Cynthia Kadohata | Critical Essay by Lisa See

This literature criticism consists of approximately 3 pages of analysis & critique of Cynthia Kadohata.
This section contains 301 words
(approx. 2 pages at 300 words per page)
Buy the Critical Review by Wendy Smith

Critical Review by Barbara Flottmeier

SOURCE: A review of The Floating World, in VOYA, April, 1990, p. 30.

In the following review, Flottmeier provides a very brief synopsis of The Floating World and discusses its suitability for young adults.

Olivia and her family are Japanese Americans living in the 1950s, moving from home to home, job to job, struggling for part of the American dream and trying to maintain some part of their own heritage. From the vantage point of an adult, Olivia remembers those itinerant days in "a floating world," usually in the family car: various motels, roadside fruitstands, and different jobs for her stepfather. This is a world in which the family is the stabilizing force and the world outside is flexible and changing. With the clarity, simplicity, and directness of a child of about 12, she records everyday events of the family's life without rancor, self-pity, or prejudicial commentary. She brings to life her family members' individuality, especially her hot-tempered, irascible grandmother who passes on heritage and superstition alike. Her stepfather's struggle to find normalcy for his family dovetails tellingly with his love for Olivia when he temporarily leaves his only permanent job to help her run a vending machine route across the Southwest when she grows older.

This is a wonderful book about culture identity, outlining simple events that Olivia finds memorable in the life of her family.

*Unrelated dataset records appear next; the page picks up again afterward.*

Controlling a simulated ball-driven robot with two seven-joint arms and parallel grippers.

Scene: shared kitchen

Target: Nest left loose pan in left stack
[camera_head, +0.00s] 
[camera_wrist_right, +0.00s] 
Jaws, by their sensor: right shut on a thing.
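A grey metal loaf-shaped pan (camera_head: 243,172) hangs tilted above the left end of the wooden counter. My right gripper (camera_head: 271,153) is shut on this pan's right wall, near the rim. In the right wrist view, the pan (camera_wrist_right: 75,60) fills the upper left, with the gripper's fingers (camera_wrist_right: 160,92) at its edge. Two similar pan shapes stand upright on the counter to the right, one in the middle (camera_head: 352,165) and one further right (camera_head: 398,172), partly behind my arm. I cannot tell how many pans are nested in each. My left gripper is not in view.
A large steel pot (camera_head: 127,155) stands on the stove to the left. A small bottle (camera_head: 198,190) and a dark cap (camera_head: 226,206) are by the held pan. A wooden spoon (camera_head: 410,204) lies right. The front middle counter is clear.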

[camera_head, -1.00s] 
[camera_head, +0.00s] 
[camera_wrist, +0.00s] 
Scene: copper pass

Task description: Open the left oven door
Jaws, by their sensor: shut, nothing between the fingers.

Children of the River by Linda Crew (VOYA, June 1989) is another book about culture identity and assimilation, which will work well with The Floating World as part of units about the emigrant and refugee experience. Because the cover art is rather unattractive and the story line more suitable to adults, this book, while beautifully written, will have to be booktalked with intensity before young adults will pick it up on their own.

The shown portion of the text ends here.